→ Robot episode data
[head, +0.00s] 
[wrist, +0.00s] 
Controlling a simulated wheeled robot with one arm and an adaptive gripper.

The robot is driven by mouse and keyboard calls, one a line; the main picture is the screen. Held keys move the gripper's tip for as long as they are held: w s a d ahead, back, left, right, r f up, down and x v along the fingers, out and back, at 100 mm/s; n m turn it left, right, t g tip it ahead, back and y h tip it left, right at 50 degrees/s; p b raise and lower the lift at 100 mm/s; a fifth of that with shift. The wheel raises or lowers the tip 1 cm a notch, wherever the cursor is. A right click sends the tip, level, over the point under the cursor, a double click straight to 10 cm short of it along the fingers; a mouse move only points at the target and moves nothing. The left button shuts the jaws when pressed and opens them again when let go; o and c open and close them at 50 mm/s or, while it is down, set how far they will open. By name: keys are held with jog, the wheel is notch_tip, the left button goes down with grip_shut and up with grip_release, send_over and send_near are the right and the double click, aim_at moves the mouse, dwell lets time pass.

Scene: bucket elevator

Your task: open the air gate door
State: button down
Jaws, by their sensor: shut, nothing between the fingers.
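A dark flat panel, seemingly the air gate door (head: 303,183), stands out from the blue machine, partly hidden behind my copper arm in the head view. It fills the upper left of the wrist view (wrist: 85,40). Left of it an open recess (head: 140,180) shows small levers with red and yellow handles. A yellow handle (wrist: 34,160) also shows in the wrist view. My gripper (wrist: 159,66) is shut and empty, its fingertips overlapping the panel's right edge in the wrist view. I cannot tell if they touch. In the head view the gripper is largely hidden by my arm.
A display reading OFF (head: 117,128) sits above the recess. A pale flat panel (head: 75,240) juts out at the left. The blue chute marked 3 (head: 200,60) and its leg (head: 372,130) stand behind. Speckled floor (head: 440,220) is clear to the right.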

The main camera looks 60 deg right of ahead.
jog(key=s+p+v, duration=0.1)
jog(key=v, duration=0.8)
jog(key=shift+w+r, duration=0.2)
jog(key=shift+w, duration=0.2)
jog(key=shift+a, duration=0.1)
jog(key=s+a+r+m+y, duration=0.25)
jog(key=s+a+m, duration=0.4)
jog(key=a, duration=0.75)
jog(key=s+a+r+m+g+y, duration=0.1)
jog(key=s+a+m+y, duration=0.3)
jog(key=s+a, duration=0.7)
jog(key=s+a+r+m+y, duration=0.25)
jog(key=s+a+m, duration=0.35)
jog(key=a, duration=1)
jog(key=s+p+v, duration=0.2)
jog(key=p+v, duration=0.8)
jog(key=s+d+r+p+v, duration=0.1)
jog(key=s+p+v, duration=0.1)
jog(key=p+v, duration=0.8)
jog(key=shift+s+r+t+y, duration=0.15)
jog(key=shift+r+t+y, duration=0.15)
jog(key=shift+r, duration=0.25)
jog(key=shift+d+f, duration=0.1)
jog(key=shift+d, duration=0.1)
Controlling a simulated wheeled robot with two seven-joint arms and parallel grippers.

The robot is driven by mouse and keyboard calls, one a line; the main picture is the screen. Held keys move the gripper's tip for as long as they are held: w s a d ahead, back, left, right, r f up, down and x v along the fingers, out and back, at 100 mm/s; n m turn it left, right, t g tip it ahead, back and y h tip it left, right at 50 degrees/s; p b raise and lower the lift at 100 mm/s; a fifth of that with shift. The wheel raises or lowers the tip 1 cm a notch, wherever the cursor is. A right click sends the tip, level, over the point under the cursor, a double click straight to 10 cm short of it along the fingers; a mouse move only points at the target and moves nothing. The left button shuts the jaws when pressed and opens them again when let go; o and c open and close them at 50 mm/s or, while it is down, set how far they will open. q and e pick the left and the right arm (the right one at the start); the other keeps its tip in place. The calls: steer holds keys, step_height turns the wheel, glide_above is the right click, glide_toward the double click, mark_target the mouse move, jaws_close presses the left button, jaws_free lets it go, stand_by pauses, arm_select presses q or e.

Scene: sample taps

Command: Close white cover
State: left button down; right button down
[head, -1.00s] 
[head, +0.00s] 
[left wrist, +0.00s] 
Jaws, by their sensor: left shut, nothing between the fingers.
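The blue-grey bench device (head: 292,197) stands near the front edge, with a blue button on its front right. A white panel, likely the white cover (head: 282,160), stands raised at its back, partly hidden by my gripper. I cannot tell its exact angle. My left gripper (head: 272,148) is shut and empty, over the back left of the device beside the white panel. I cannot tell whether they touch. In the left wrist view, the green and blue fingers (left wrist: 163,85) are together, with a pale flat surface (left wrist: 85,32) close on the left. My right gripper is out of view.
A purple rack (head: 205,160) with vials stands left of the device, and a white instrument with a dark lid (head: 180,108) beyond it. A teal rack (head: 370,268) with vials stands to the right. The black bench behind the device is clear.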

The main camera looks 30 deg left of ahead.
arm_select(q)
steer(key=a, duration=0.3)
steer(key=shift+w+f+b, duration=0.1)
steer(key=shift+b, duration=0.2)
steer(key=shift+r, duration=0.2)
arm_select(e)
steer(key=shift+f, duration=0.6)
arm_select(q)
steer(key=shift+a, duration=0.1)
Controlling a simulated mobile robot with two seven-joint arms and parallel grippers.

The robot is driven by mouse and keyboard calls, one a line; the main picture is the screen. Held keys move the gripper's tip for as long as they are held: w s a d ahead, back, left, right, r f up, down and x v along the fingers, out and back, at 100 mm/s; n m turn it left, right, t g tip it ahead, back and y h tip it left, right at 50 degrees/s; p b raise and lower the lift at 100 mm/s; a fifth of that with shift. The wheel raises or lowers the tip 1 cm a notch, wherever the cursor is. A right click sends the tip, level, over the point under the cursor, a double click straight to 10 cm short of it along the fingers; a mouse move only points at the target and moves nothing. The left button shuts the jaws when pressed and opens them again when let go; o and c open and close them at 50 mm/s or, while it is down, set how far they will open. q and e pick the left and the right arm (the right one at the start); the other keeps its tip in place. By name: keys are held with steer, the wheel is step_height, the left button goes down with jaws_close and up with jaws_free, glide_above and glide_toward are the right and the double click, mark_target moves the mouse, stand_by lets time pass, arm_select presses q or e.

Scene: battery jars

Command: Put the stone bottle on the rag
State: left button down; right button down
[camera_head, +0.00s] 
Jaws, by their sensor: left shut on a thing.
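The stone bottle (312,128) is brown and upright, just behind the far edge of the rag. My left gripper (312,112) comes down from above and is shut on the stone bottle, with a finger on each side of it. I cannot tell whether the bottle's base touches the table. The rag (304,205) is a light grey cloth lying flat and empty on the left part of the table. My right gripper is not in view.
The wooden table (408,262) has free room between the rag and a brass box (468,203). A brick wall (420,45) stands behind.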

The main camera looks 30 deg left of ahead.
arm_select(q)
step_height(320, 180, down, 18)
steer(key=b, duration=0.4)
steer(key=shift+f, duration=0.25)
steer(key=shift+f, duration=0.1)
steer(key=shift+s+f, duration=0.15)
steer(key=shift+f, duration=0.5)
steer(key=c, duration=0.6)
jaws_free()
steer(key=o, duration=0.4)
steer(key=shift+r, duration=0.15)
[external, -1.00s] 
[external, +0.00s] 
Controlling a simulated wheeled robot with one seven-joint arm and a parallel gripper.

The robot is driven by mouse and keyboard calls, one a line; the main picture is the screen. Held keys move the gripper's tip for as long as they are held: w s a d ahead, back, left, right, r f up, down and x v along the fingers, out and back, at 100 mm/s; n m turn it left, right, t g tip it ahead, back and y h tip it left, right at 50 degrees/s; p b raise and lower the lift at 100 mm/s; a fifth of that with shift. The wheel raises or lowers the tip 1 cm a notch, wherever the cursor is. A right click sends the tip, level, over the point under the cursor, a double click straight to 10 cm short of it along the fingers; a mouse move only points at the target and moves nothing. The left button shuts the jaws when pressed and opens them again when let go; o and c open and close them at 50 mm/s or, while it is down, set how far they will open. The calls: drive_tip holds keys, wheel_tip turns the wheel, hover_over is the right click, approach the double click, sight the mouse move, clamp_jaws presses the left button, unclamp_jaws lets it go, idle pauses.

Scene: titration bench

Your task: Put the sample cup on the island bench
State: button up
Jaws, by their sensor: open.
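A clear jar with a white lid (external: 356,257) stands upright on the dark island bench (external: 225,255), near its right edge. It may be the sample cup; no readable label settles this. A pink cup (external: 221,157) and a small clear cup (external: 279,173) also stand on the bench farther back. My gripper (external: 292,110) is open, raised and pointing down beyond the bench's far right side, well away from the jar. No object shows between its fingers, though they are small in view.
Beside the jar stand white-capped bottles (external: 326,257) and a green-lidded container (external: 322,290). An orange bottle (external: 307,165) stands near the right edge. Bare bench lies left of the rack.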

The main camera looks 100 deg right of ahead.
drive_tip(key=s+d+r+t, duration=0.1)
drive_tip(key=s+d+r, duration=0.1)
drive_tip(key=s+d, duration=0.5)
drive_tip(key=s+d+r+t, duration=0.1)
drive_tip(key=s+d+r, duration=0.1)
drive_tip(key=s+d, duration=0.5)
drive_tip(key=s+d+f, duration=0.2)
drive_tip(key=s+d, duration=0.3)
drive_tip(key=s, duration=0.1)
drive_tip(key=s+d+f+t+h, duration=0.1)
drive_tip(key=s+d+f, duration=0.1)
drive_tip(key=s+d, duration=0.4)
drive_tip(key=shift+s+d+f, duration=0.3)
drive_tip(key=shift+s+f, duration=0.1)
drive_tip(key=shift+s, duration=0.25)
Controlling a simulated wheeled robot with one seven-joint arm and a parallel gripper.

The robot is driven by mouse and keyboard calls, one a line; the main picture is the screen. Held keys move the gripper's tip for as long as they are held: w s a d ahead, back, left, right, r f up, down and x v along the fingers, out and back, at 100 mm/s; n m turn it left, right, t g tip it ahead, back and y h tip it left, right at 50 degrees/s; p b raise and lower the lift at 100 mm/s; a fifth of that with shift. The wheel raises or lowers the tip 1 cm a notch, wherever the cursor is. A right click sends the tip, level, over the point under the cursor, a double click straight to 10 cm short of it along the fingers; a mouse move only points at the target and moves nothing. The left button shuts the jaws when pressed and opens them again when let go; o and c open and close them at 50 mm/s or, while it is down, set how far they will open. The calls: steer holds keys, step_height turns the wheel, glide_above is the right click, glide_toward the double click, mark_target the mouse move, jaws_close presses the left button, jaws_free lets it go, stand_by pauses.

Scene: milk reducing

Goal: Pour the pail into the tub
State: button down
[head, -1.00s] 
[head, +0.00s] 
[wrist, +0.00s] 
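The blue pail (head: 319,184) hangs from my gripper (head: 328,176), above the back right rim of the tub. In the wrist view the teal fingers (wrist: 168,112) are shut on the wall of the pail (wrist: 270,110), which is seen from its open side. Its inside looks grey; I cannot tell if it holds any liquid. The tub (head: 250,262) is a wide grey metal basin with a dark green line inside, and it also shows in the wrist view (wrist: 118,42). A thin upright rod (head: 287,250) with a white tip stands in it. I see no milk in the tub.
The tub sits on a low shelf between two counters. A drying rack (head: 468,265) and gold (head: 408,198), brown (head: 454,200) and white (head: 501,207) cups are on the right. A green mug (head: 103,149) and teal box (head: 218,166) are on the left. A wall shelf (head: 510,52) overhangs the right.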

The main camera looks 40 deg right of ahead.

→ THE PROBLEM
Report how many lines of the records above contain the word "grippers", and give only that number.

→ RESULT BELOW
2